The latest figures for eurozone economic growth showed it slowed to 0.3% in the second quarter from 0.4% in the first quarter, which is disappointing for markets which had expected 0.4% growth.
However, given the concerns around Greece ‘the latest figures show robust and steady recovery’ said Azad Zangana, senior economist at Schroders.
Consensus on Germany for 0.5% GDP growth was missed as actual growth came in at 0.4% but the biggest disappointment came from France where ‘pick up in activity seen in the first quarter turned out to be too good to last’, said Zangana.
Zangana said: ‘The French economy was stagnant in the three months to June, compared to 0.7% growth in the first quarter. Much weaker domestic demand was rescued by an acceleration in exports growth.
‘Household consumption continued to grow in the latest figures, albeit much slower than the past year. However, the most disappointing aspect of the French data is that the recession in investment has continued. Investment in France has failed to grow for six quarters.’
Italy also proved disappointing, missing consensus expectations of 0.3% by managing just 0.2%, compared with 0.3% in the first quarter.
Zangana said: ‘The Italian economy continues to struggle with domestic rigidities against an increasingly more competitive international backdrop.’
Spain showed another strong quarter of 1% growth, now up 3.1% year-on-year.
Greece also beat expectations with a ‘miraculous 0.8% growth rate’, said Zangana.
‘Expectations were for a sharp fall in activity given the introduction of capital controls. The negative impact may yet hit in the third quarter,’ said Zangana.

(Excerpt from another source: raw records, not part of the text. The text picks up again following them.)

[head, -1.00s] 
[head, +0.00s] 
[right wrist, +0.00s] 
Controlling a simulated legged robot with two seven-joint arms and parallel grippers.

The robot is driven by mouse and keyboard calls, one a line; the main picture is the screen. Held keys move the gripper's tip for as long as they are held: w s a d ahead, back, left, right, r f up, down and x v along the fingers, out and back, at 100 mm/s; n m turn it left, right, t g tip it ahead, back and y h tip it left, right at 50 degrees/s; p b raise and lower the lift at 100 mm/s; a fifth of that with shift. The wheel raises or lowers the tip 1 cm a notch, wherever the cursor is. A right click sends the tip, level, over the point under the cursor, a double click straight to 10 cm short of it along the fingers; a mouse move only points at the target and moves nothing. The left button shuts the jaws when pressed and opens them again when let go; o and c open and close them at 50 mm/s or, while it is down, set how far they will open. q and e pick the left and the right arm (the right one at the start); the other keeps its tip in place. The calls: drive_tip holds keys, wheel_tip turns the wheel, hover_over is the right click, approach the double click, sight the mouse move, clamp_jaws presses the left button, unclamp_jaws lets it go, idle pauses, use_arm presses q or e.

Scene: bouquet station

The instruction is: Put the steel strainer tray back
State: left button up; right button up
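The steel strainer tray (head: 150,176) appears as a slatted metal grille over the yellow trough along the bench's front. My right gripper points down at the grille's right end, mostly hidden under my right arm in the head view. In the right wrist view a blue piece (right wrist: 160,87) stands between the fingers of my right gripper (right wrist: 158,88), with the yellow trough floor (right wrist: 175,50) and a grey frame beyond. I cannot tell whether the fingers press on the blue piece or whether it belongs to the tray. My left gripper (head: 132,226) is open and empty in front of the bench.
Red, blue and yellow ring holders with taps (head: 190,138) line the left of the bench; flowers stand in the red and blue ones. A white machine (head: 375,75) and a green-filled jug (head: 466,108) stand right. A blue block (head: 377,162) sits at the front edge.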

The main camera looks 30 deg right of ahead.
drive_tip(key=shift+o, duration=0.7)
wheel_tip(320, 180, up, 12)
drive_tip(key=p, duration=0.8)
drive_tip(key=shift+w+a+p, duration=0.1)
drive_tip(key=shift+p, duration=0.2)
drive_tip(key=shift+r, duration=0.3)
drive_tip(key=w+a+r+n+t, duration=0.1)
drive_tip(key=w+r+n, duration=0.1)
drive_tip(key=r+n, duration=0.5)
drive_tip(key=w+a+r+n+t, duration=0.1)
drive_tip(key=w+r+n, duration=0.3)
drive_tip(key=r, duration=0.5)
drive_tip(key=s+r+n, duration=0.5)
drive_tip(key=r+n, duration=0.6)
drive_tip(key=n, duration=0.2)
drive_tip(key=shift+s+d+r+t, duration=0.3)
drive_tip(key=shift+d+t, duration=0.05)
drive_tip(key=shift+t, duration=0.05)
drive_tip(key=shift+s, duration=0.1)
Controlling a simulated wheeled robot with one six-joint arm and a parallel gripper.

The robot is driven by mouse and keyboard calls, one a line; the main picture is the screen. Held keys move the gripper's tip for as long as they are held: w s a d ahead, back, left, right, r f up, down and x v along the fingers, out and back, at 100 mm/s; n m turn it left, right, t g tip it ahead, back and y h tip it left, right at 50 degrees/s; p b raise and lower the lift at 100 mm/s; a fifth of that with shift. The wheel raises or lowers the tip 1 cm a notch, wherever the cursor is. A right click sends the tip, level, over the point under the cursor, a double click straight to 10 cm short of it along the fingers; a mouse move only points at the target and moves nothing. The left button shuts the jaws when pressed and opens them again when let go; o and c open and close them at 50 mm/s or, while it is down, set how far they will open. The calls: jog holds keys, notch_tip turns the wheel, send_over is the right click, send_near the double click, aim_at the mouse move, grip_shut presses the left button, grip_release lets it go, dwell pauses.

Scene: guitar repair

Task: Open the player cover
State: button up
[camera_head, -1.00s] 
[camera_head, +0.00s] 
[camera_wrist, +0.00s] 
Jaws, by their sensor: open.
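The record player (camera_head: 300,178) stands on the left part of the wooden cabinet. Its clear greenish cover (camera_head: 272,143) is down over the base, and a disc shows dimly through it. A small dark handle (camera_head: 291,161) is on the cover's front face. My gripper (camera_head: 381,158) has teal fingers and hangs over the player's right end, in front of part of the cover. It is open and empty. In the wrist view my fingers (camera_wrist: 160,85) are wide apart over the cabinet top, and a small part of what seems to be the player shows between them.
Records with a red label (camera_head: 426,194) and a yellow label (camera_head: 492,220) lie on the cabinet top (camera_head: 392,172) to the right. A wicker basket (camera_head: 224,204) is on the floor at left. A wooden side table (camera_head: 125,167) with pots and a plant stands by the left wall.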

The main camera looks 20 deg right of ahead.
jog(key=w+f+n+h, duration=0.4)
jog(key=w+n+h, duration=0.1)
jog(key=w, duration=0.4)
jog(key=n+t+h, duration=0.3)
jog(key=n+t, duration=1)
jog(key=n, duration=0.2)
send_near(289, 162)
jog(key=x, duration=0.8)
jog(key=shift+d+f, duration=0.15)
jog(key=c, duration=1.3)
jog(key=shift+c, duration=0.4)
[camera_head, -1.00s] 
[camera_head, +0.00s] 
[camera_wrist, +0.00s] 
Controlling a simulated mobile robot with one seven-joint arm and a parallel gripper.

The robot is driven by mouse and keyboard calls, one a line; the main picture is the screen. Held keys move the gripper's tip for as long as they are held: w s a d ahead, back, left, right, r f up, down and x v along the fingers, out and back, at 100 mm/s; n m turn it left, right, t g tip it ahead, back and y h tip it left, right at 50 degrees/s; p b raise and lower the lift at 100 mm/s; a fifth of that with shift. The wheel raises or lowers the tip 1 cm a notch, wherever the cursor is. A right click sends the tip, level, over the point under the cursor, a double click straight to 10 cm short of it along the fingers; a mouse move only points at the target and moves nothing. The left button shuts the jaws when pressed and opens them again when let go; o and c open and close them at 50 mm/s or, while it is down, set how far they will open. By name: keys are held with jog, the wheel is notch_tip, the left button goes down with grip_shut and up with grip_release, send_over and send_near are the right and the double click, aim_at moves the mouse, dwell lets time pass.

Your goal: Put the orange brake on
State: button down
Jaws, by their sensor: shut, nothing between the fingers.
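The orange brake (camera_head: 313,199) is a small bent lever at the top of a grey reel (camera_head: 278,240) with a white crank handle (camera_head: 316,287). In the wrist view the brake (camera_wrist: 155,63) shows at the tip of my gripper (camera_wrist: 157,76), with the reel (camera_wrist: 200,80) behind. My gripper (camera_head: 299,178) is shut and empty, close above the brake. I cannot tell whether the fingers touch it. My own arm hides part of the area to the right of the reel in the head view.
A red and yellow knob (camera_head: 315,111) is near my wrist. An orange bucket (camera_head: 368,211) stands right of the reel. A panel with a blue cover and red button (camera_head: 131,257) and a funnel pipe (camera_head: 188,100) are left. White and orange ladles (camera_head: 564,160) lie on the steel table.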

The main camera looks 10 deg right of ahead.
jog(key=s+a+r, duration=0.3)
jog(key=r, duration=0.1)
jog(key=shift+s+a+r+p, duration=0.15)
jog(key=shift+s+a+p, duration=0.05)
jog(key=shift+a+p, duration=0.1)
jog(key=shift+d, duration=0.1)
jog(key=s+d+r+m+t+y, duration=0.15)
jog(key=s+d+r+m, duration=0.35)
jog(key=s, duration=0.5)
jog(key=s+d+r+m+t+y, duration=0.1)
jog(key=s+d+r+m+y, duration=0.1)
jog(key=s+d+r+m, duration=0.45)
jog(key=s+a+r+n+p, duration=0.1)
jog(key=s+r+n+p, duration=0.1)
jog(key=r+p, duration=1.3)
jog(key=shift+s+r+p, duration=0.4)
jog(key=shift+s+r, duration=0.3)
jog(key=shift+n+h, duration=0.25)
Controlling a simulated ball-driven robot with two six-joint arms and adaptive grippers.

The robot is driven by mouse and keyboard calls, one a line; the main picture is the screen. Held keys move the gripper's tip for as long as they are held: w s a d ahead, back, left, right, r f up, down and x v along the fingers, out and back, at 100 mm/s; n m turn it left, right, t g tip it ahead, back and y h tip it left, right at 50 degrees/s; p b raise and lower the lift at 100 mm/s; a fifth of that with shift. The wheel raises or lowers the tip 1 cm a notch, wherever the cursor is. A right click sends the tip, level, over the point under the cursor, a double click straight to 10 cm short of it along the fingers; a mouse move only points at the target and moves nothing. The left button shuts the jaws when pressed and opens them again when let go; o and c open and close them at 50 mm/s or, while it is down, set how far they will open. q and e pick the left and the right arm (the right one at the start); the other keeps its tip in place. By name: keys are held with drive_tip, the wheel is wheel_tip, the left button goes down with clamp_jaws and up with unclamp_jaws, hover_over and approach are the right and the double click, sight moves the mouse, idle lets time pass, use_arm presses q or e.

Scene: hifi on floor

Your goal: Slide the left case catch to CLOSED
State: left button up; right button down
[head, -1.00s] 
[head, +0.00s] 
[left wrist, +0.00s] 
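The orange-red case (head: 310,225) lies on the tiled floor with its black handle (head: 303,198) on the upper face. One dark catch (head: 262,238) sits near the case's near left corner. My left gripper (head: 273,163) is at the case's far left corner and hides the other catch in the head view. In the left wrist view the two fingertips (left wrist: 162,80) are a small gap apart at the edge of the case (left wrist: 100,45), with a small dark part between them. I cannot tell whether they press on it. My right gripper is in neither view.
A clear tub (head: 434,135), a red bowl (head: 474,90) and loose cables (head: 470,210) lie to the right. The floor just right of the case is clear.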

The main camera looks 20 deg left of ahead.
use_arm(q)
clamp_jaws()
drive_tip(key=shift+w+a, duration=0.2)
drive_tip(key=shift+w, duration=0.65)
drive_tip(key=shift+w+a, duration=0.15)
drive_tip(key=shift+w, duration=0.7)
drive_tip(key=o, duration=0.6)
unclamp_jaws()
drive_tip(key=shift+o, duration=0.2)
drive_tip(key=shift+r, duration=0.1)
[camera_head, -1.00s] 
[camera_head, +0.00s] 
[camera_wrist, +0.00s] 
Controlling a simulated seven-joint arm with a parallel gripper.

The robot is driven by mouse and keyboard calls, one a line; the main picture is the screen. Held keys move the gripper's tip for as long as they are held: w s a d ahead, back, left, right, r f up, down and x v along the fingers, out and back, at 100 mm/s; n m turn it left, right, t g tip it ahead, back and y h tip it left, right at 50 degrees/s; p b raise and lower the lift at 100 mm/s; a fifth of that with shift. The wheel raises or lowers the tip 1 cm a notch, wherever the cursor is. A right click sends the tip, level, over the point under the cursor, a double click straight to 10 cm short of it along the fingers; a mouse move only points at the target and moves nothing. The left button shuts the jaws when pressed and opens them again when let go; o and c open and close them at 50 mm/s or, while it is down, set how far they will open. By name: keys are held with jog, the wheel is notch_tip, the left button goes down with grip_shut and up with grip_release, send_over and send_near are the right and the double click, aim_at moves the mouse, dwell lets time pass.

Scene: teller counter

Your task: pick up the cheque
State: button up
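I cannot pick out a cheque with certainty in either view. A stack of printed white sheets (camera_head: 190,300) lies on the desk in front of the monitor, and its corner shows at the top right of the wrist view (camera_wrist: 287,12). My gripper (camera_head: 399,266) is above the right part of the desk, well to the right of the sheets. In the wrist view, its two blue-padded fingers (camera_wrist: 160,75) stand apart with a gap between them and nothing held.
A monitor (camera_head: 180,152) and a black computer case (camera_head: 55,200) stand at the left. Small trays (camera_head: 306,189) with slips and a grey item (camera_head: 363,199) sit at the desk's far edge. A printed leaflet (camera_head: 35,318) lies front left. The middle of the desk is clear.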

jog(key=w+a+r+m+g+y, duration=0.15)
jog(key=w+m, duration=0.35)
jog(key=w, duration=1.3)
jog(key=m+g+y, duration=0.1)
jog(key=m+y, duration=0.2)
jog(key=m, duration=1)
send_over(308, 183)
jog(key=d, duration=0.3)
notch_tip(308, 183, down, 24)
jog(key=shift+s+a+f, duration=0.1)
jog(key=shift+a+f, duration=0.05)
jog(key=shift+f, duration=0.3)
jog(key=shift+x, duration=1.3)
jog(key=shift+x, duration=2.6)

‘Looking ahead, we forecast a slight acceleration going into the second half of the year as further falls in global energy prices should boost the purchasing power of households. Concerns over growth in emerging markets, China in particular, may hit investment in Germany, the Netherlands and Austria, which all disappointed in the second quarter. However, our expectations for stronger growth in the US over the rest of this year should offset emerging market weakness.’